— Start of SOURCE DATA —

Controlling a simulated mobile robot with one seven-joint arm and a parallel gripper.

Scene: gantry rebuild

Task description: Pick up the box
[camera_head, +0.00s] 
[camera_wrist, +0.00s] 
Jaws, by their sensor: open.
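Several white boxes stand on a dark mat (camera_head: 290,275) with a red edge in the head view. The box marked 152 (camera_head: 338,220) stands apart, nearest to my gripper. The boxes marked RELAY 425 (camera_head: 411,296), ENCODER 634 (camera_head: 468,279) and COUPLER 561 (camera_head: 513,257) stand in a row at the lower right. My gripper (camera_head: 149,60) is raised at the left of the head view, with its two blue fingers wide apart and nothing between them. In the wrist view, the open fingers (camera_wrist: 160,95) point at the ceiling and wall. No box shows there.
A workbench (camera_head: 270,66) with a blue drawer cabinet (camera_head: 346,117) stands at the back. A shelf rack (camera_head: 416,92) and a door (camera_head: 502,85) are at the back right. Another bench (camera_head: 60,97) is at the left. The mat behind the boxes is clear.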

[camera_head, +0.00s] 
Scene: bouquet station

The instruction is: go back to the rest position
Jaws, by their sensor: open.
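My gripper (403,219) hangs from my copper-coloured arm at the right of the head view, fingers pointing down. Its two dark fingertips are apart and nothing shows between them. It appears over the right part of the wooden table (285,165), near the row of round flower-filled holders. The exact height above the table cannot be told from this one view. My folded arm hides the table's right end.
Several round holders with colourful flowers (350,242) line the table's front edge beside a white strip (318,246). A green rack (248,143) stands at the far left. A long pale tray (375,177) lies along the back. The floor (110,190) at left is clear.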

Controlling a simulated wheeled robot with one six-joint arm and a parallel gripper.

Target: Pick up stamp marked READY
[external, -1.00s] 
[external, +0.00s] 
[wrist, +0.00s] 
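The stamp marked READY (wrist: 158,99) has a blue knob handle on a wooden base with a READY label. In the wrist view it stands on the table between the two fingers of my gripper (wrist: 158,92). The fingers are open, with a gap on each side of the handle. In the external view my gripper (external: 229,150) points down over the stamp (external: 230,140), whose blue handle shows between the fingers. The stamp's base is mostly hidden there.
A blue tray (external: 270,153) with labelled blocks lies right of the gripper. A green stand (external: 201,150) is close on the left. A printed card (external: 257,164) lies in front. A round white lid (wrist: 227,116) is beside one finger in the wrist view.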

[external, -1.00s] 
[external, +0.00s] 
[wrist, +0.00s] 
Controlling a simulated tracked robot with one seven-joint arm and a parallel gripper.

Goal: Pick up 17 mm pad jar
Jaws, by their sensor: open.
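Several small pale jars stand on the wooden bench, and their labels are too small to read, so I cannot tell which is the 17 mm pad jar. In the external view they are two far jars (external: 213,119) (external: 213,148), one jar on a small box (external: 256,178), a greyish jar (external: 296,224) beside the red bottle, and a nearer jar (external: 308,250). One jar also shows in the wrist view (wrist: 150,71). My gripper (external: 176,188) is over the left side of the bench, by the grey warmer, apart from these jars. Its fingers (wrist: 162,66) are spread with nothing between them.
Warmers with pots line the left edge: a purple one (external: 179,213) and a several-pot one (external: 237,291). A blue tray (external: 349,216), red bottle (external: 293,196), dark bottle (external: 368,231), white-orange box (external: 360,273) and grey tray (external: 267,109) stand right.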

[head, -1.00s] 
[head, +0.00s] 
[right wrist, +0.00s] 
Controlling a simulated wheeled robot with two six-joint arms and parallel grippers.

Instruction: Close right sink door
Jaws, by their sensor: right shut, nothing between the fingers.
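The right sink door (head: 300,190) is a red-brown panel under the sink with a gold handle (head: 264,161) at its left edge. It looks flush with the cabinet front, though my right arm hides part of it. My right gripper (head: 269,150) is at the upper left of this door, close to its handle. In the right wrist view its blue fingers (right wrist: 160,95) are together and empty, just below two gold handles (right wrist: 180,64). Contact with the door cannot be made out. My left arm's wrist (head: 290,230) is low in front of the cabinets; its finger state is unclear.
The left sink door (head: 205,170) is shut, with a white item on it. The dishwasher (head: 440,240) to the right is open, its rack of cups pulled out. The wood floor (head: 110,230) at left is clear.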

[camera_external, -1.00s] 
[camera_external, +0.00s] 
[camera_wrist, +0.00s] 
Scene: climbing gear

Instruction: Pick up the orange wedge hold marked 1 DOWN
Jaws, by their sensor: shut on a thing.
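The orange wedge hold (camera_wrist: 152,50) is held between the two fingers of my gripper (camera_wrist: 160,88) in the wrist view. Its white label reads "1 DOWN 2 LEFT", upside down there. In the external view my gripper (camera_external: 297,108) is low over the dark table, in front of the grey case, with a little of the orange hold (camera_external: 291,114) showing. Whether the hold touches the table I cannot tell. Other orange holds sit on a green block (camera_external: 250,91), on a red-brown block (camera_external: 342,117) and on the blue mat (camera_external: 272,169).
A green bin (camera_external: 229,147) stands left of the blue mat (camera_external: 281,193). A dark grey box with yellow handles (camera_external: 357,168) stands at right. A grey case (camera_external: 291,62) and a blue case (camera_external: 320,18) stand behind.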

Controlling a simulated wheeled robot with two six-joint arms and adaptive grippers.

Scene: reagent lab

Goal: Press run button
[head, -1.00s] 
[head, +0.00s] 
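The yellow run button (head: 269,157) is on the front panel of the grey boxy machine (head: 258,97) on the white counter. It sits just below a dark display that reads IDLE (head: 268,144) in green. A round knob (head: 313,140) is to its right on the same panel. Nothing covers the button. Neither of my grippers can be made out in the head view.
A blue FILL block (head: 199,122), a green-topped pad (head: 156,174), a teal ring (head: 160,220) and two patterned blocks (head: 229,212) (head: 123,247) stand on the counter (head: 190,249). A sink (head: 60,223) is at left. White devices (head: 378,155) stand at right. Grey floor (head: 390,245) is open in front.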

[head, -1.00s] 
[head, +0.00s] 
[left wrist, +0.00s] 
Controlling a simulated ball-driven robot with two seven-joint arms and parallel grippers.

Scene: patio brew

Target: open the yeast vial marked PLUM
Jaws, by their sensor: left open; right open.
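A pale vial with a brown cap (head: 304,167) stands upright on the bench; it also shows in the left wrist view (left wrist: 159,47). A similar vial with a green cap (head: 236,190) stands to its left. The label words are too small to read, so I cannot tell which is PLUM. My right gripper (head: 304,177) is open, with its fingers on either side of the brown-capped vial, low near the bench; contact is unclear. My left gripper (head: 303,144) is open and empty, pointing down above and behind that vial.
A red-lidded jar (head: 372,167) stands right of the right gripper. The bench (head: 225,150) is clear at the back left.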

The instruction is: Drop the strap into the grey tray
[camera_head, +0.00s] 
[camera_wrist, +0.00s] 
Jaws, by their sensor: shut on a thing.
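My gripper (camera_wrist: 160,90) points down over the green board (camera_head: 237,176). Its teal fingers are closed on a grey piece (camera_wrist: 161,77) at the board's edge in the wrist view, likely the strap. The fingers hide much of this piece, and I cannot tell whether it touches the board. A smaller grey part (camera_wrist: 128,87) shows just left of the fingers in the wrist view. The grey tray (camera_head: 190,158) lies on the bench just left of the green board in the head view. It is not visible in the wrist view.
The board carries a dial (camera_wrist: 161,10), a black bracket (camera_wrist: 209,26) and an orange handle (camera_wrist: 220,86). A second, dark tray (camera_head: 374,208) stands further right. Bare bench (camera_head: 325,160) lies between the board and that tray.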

— End of SOURCE DATA —

(CHALLENGE):
Repeat all of the entries exactly.

(SOLUTION BELOW):
Controlling a simulated mobile robot with one seven-joint arm and a parallel gripper.

Scene: gantry rebuild

Task description: Pick up the box
[camera_head, +0.00s] 
[camera_wrist, +0.00s] 
Jaws, by their sensor: open.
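Several white boxes stand on a dark mat (camera_head: 290,275) with a red edge in the head view. The box marked 152 (camera_head: 338,220) stands apart, nearest to my gripper. The boxes marked RELAY 425 (camera_head: 411,296), ENCODER 634 (camera_head: 468,279) and COUPLER 561 (camera_head: 513,257) stand in a row at the lower right. My gripper (camera_head: 149,60) is raised at the left of the head view, with its two blue fingers wide apart and nothing between them. In the wrist view, the open fingers (camera_wrist: 160,95) point at the ceiling and wall. No box shows there.
A workbench (camera_head: 270,66) with a blue drawer cabinet (camera_head: 346,117) stands at the back. A shelf rack (camera_head: 416,92) and a door (camera_head: 502,85) are at the back right. Another bench (camera_head: 60,97) is at the left. The mat behind the boxes is clear.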

[camera_head, +0.00s] 
Scene: bouquet station

The instruction is: go back to the rest position
Jaws, by their sensor: open.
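My gripper (403,219) hangs from my copper-coloured arm at the right of the head view, fingers pointing down. Its two dark fingertips are apart and nothing shows between them. It appears over the right part of the wooden table (285,165), near the row of round flower-filled holders. The exact height above the table cannot be told from this one view. My folded arm hides the table's right end.
Several round holders with colourful flowers (350,242) line the table's front edge beside a white strip (318,246). A green rack (248,143) stands at the far left. A long pale tray (375,177) lies along the back. The floor (110,190) at left is clear.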

Controlling a simulated wheeled robot with one six-joint arm and a parallel gripper.

Target: Pick up stamp marked READY
[external, -1.00s] 
[external, +0.00s] 
[wrist, +0.00s] 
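The stamp marked READY (wrist: 158,99) has a blue knob handle on a wooden base with a READY label. In the wrist view it stands on the table between the two fingers of my gripper (wrist: 158,92). The fingers are open, with a gap on each side of the handle. In the external view my gripper (external: 229,150) points down over the stamp (external: 230,140), whose blue handle shows between the fingers. The stamp's base is mostly hidden there.
A blue tray (external: 270,153) with labelled blocks lies right of the gripper. A green stand (external: 201,150) is close on the left. A printed card (external: 257,164) lies in front. A round white lid (wrist: 227,116) is beside one finger in the wrist view.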

[external, -1.00s] 
[external, +0.00s] 
[wrist, +0.00s] 
Controlling a simulated tracked robot with one seven-joint arm and a parallel gripper.

Goal: Pick up 17 mm pad jar
Jaws, by their sensor: open.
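Several small pale jars stand on the wooden bench, and their labels are too small to read, so I cannot tell which is the 17 mm pad jar. In the external view they are two far jars (external: 213,119) (external: 213,148), one jar on a small box (external: 256,178), a greyish jar (external: 296,224) beside the red bottle, and a nearer jar (external: 308,250). One jar also shows in the wrist view (wrist: 150,71). My gripper (external: 176,188) is over the left side of the bench, by the grey warmer, apart from these jars. Its fingers (wrist: 162,66) are spread with nothing between them.
Warmers with pots line the left edge: a purple one (external: 179,213) and a several-pot one (external: 237,291). A blue tray (external: 349,216), red bottle (external: 293,196), dark bottle (external: 368,231), white-orange box (external: 360,273) and grey tray (external: 267,109) stand right.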

[head, -1.00s] 
[head, +0.00s] 
[right wrist, +0.00s] 
Controlling a simulated wheeled robot with two six-joint arms and parallel grippers.

Instruction: Close right sink door
Jaws, by their sensor: right shut, nothing between the fingers.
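The right sink door (head: 300,190) is a red-brown panel under the sink with a gold handle (head: 264,161) at its left edge. It looks flush with the cabinet front, though my right arm hides part of it. My right gripper (head: 269,150) is at the upper left of this door, close to its handle. In the right wrist view its blue fingers (right wrist: 160,95) are together and empty, just below two gold handles (right wrist: 180,64). Contact with the door cannot be made out. My left arm's wrist (head: 290,230) is low in front of the cabinets; its finger state is unclear.
The left sink door (head: 205,170) is shut, with a white item on it. The dishwasher (head: 440,240) to the right is open, its rack of cups pulled out. The wood floor (head: 110,230) at left is clear.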

[camera_external, -1.00s] 
[camera_external, +0.00s] 
[camera_wrist, +0.00s] 
Scene: climbing gear

Instruction: Pick up the orange wedge hold marked 1 DOWN
Jaws, by their sensor: shut on a thing.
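The orange wedge hold (camera_wrist: 152,50) is held between the two fingers of my gripper (camera_wrist: 160,88) in the wrist view. Its white label reads "1 DOWN 2 LEFT", upside down there. In the external view my gripper (camera_external: 297,108) is low over the dark table, in front of the grey case, with a little of the orange hold (camera_external: 291,114) showing. Whether the hold touches the table I cannot tell. Other orange holds sit on a green block (camera_external: 250,91), on a red-brown block (camera_external: 342,117) and on the blue mat (camera_external: 272,169).
A green bin (camera_external: 229,147) stands left of the blue mat (camera_external: 281,193). A dark grey box with yellow handles (camera_external: 357,168) stands at right. A grey case (camera_external: 291,62) and a blue case (camera_external: 320,18) stand behind.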

Controlling a simulated wheeled robot with two six-joint arms and adaptive grippers.

Scene: reagent lab

Goal: Press run button
[head, -1.00s] 
[head, +0.00s] 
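The yellow run button (head: 269,157) is on the front panel of the grey boxy machine (head: 258,97) on the white counter. It sits just below a dark display that reads IDLE (head: 268,144) in green. A round knob (head: 313,140) is to its right on the same panel. Nothing covers the button. Neither of my grippers can be made out in the head view.
A blue FILL block (head: 199,122), a green-topped pad (head: 156,174), a teal ring (head: 160,220) and two patterned blocks (head: 229,212) (head: 123,247) stand on the counter (head: 190,249). A sink (head: 60,223) is at left. White devices (head: 378,155) stand at right. Grey floor (head: 390,245) is open in front.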

[head, -1.00s] 
[head, +0.00s] 
[left wrist, +0.00s] 
Controlling a simulated ball-driven robot with two seven-joint arms and parallel grippers.

Scene: patio brew

Target: open the yeast vial marked PLUM
Jaws, by their sensor: left open; right open.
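A pale vial with a brown cap (head: 304,167) stands upright on the bench; it also shows in the left wrist view (left wrist: 159,47). A similar vial with a green cap (head: 236,190) stands to its left. The label words are too small to read, so I cannot tell which is PLUM. My right gripper (head: 304,177) is open, with its fingers on either side of the brown-capped vial, low near the bench; contact is unclear. My left gripper (head: 303,144) is open and empty, pointing down above and behind that vial.
A red-lidded jar (head: 372,167) stands right of the right gripper. The bench (head: 225,150) is clear at the back left.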

The instruction is: Drop the strap into the grey tray
[camera_head, +0.00s] 
[camera_wrist, +0.00s] 
Jaws, by their sensor: shut on a thing.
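My gripper (camera_wrist: 160,90) points down over the green board (camera_head: 237,176). Its teal fingers are closed on a grey piece (camera_wrist: 161,77) at the board's edge in the wrist view, likely the strap. The fingers hide much of this piece, and I cannot tell whether it touches the board. A smaller grey part (camera_wrist: 128,87) shows just left of the fingers in the wrist view. The grey tray (camera_head: 190,158) lies on the bench just left of the green board in the head view. It is not visible in the wrist view.
The board carries a dial (camera_wrist: 161,10), a black bracket (camera_wrist: 209,26) and an orange handle (camera_wrist: 220,86). A second, dark tray (camera_head: 374,208) stands further right. Bare bench (camera_head: 325,160) lies between the board and that tray.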

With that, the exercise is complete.